GIVEN PROBLEM:
Check each line of the material. Copy those containing "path".

ROWS:
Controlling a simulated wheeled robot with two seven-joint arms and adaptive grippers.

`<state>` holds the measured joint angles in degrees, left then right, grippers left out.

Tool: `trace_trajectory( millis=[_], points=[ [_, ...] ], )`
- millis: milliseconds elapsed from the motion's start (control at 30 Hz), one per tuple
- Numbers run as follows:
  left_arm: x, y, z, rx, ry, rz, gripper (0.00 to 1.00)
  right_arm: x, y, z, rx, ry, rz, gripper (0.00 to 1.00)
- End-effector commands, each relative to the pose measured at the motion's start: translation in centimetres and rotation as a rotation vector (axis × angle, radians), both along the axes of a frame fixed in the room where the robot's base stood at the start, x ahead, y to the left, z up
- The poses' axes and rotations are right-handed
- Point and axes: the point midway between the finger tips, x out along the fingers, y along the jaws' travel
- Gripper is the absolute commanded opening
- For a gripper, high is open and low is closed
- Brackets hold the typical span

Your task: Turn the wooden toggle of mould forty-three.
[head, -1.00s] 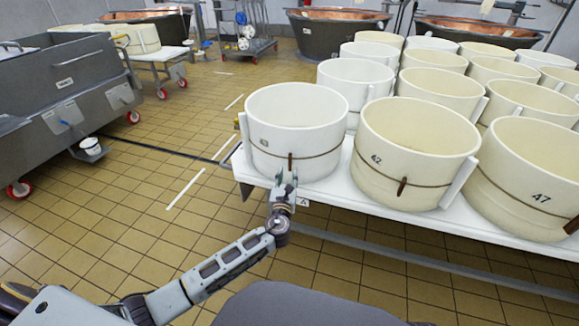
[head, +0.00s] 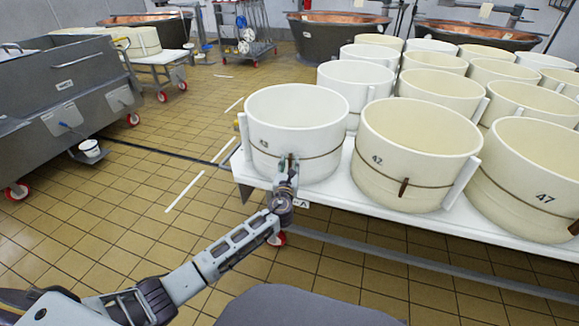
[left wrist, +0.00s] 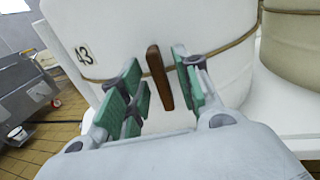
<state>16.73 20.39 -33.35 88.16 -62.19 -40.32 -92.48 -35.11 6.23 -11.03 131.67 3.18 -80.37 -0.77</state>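Mould forty-three (head: 300,130) is a white round mould at the near left corner of the white table, and its number also shows on it in the left wrist view (left wrist: 110,25). A cord runs around it. Its brown wooden toggle (left wrist: 159,77) hangs on the cord, tilted slightly from upright. My left gripper (head: 288,163) is at the mould's front. In the left wrist view its green-padded fingers (left wrist: 163,90) are open, one on each side of the toggle, with gaps visible; I cannot tell how deep the toggle sits between them. My right gripper is not in view.
Mould 42 (head: 415,150) stands close to the right, with mould 47 (head: 535,180) beyond it and several more behind. The white table's edge (head: 350,202) runs under them. A grey steel vat (head: 70,90) stands at the left. The tiled floor (head: 130,205) between is clear.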

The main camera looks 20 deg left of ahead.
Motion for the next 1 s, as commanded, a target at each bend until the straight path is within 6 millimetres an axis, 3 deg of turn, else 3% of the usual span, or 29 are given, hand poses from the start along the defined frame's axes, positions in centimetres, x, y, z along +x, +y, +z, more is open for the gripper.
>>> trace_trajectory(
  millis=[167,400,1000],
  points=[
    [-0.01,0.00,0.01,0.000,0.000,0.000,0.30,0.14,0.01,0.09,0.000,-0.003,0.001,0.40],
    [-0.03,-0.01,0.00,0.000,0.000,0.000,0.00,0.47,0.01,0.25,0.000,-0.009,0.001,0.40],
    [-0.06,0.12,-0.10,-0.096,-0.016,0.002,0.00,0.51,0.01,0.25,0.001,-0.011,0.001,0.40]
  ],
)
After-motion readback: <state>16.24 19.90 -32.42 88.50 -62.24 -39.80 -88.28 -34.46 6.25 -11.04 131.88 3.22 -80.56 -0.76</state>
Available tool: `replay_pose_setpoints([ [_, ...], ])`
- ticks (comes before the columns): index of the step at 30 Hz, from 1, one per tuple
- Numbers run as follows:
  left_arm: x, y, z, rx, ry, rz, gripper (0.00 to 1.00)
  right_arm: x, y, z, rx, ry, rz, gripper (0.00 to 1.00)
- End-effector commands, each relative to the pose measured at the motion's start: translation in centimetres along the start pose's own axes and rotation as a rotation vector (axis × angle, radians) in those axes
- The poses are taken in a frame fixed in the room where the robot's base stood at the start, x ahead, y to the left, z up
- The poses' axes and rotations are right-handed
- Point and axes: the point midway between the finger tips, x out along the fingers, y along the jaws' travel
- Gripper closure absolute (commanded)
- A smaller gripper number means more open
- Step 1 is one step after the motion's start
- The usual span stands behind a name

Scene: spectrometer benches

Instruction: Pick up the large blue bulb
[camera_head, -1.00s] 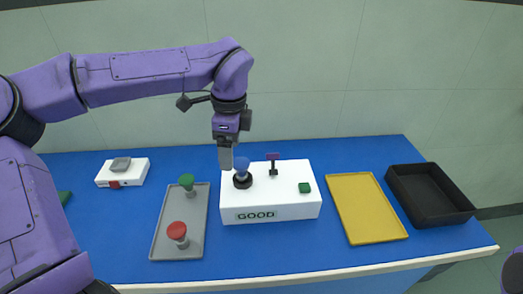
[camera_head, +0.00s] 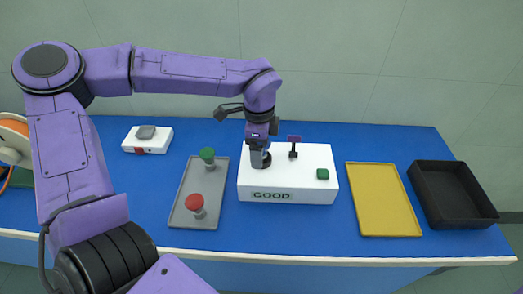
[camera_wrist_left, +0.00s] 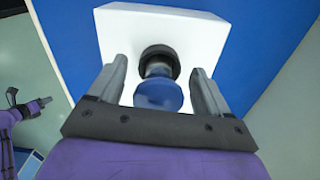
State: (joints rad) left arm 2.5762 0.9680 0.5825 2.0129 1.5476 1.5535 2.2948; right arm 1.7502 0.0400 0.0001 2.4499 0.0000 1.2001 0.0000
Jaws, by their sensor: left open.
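The large blue bulb (camera_wrist_left: 158,95) sits in a black round socket (camera_wrist_left: 158,55) on top of the white box marked GOOD (camera_head: 285,182). My left gripper (camera_head: 259,160) is open and comes down from above at the bulb. In the left wrist view its two fingers (camera_wrist_left: 158,90) stand on either side of the blue head, with gaps to it. In the head view the gripper hides most of the bulb. A purple arm part of mine with a dark bracket shows at the left of the wrist view; its jaws are too small to read.
A grey tray (camera_head: 188,210) left of the box holds a green bulb (camera_head: 207,154) and a red bulb (camera_head: 195,202). A yellow tray (camera_head: 383,200) and black bin (camera_head: 453,193) stand right, a small white device (camera_head: 147,140) back left.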

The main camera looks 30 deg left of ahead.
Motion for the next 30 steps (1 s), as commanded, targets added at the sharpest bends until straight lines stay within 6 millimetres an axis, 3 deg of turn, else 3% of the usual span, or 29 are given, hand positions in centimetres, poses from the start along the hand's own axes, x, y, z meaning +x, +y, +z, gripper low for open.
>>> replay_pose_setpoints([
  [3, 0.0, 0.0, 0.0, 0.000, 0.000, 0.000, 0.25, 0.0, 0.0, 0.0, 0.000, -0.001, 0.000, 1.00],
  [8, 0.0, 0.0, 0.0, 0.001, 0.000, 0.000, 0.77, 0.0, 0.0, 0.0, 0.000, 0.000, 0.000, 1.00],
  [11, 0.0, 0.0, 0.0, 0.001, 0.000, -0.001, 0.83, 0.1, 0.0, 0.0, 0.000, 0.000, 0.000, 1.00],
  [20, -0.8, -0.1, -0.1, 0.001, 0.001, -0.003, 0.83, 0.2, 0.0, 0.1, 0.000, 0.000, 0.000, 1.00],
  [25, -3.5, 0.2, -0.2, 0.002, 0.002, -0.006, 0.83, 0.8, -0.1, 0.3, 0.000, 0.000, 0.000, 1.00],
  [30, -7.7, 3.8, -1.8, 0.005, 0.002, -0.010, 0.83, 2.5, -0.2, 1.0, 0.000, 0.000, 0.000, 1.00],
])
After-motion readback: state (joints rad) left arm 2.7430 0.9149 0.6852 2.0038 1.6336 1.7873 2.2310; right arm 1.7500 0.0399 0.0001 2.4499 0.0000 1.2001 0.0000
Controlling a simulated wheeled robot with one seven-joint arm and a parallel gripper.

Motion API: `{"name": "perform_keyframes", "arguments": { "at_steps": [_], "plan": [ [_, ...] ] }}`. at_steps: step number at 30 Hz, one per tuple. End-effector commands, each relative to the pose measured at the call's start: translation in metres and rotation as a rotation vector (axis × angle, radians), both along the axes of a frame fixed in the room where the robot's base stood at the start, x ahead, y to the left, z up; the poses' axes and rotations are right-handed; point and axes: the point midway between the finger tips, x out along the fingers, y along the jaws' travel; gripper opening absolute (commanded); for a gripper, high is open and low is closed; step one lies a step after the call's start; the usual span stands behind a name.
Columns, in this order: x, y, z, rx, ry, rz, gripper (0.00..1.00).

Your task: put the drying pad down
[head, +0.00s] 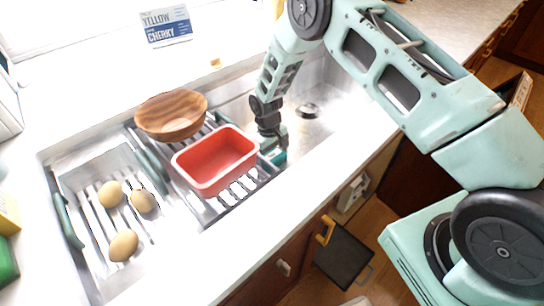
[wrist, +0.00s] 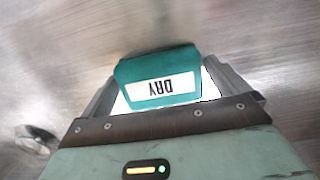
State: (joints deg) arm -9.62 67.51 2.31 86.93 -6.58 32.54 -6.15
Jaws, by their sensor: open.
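The drying pad (wrist: 158,68) is a teal block with a white label reading DRY, upside down in the wrist view. It sits between the two fingers of my gripper (wrist: 160,85), which is open around it. In the head view my gripper (head: 272,148) reaches down into the right side of the sink, just right of the red tub. A bit of teal (head: 279,158) shows at its tip, mostly hidden by the gripper. Bare metal surrounds the pad in the wrist view; I cannot tell whether its underside touches the sink floor.
A red tub (head: 215,160) and a wooden bowl (head: 171,115) stand on a slatted rack (head: 209,212) left of my gripper. A drain (head: 308,110) is behind my gripper. The counter's front edge runs close on the right.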

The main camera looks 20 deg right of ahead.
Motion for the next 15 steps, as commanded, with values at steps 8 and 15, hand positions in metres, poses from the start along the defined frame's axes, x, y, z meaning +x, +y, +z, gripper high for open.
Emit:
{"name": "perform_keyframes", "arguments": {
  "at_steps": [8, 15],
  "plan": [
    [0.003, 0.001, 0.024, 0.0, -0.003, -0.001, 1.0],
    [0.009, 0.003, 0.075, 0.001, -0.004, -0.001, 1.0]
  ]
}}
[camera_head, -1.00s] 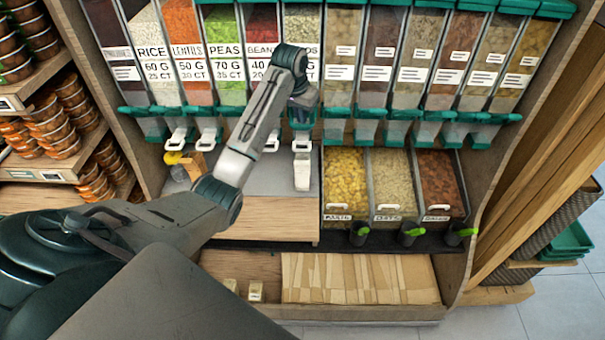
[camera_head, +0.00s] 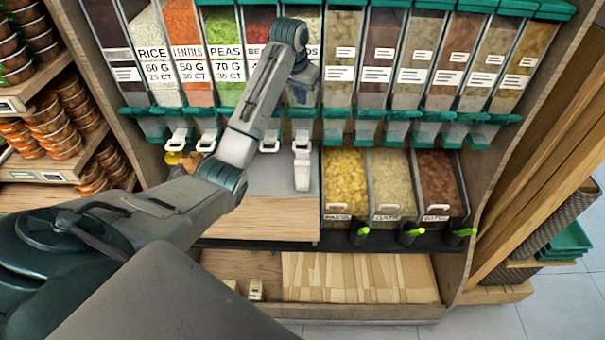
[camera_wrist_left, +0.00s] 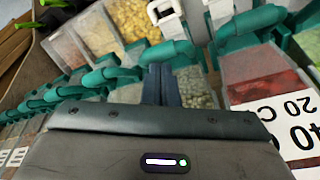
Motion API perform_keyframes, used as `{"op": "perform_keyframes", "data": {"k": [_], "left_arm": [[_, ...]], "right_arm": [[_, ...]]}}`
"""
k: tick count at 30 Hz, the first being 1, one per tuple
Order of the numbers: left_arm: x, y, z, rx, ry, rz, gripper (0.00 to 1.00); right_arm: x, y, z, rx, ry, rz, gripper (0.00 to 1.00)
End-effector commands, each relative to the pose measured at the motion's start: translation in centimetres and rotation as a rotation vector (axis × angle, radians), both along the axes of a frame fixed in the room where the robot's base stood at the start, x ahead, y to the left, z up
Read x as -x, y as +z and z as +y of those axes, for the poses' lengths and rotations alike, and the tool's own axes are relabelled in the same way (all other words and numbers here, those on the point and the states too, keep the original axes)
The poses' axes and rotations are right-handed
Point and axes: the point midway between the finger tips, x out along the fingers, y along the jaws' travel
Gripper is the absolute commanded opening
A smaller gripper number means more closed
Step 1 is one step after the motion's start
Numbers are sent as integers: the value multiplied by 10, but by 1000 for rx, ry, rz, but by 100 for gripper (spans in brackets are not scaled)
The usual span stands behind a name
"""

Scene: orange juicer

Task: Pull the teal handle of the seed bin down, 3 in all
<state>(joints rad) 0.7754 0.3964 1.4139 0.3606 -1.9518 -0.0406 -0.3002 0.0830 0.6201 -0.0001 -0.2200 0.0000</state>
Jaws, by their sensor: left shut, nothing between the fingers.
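The seed bin (camera_head: 310,28) is the clear bin whose label ends in "DS", partly hidden by my left arm. Its teal handle (camera_head: 303,113) is at the bin's foot, above a white spout (camera_head: 302,140). My left gripper (camera_head: 302,98) is shut and empty, in front of the bin just above the handle. In the left wrist view the shut dark fingers (camera_wrist_left: 161,84) point at the teal handle (camera_wrist_left: 168,53); I cannot tell whether they touch it. The pale seeds (camera_wrist_left: 194,86) show beside them. My right gripper is not in view.
A slim white container (camera_head: 302,174) stands on the grey ledge under the spout. Neighbouring bins with teal handles line both sides. Open trays of yellow pieces (camera_head: 344,182), pale grain and brown pieces are at lower right. The grey ledge (camera_head: 262,180) is mostly clear.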

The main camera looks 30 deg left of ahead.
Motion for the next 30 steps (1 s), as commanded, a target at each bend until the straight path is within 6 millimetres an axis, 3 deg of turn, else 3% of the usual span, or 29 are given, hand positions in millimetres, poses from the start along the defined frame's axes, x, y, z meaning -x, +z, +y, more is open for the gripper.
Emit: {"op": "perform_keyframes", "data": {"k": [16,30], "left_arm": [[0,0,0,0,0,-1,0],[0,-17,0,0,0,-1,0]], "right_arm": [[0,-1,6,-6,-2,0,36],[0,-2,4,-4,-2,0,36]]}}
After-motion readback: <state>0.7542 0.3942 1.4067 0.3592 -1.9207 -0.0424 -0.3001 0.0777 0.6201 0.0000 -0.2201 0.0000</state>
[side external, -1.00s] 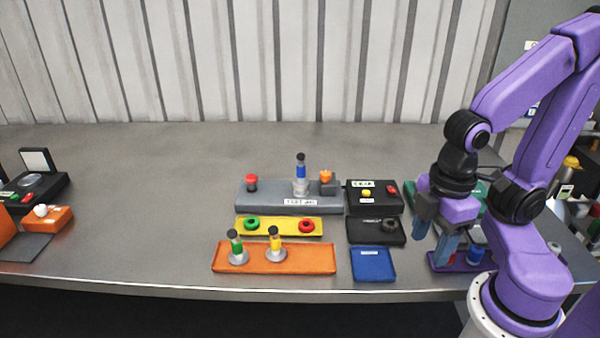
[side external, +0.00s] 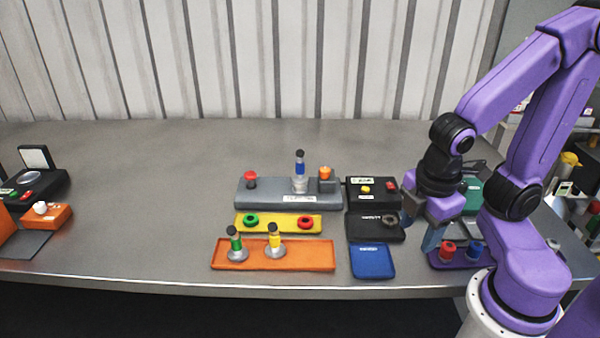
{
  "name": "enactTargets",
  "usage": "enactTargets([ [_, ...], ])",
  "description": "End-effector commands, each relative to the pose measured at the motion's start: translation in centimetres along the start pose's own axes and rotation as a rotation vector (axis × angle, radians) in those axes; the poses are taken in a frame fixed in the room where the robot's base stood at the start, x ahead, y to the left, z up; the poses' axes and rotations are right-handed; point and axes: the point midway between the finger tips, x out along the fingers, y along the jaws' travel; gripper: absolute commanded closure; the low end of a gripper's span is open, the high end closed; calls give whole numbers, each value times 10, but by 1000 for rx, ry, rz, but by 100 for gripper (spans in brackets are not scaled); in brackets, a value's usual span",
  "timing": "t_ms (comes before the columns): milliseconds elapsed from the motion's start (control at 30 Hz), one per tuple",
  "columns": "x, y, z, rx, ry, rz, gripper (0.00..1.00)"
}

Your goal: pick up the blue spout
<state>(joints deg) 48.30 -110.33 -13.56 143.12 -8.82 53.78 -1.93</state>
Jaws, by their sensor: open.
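The blue spout (side external: 300,170) stands upright on the grey test block (side external: 262,203). It has a dark tip, a blue band and a pale base. My gripper (side external: 419,231) is open and empty, pointing down at the right. It is to the right of the spout and nearer the front, between the black tray and the purple tray, clear of the spout.
A red knob (side external: 250,178) and an orange part (side external: 324,173) flank the spout. A black button box (side external: 372,194) stands to its right. In front are a yellow tray (side external: 278,225), an orange tray (side external: 307,256) with green and yellow spouts, and a blue tray (side external: 372,262).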

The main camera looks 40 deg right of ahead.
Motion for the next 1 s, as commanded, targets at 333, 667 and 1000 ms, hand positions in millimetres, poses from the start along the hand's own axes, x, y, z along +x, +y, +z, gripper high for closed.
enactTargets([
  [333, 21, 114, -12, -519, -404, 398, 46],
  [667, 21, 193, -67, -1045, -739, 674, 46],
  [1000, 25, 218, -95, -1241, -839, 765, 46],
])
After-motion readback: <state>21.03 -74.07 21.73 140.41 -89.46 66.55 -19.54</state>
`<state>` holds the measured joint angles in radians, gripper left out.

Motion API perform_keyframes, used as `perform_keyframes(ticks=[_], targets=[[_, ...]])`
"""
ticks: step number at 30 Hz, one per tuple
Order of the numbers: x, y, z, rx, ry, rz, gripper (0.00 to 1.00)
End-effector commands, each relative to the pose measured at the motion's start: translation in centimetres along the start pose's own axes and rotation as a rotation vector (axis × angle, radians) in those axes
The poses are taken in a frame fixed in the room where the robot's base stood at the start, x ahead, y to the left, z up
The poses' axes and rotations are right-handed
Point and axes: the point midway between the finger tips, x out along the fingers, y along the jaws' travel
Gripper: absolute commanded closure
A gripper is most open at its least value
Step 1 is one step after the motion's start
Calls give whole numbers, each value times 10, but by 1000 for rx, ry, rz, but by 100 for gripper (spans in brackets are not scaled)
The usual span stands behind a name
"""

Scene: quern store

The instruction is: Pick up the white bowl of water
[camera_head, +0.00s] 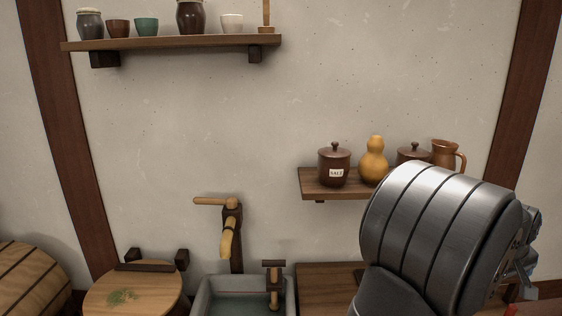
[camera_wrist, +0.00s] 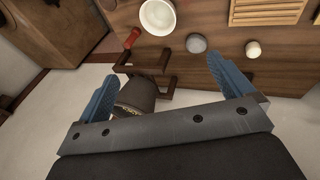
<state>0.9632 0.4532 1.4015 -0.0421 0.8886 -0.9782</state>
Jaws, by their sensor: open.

EXERCISE ANSWER:
Motion for the next 1 s, as commanded, a target at each bend until the straight path is within 6 millimetres an axis, 3 deg of turn, else 3% of the usual span, or 29 are given, hand poses from the start along the defined frame's axes, positions in centimetres, x, y, z along +x, +y, +z, more is open for the gripper.
Motion for the next 30 steps (1 s), as commanded, a target at each bend until the straight path is within 6 millimetres an axis, 3 deg of turn, else 3% of the usual span, or 29 are given, hand positions in millimetres, poses from the start along the defined frame's axes, x, y, z meaning -x, +z, +y, more is open for the gripper.

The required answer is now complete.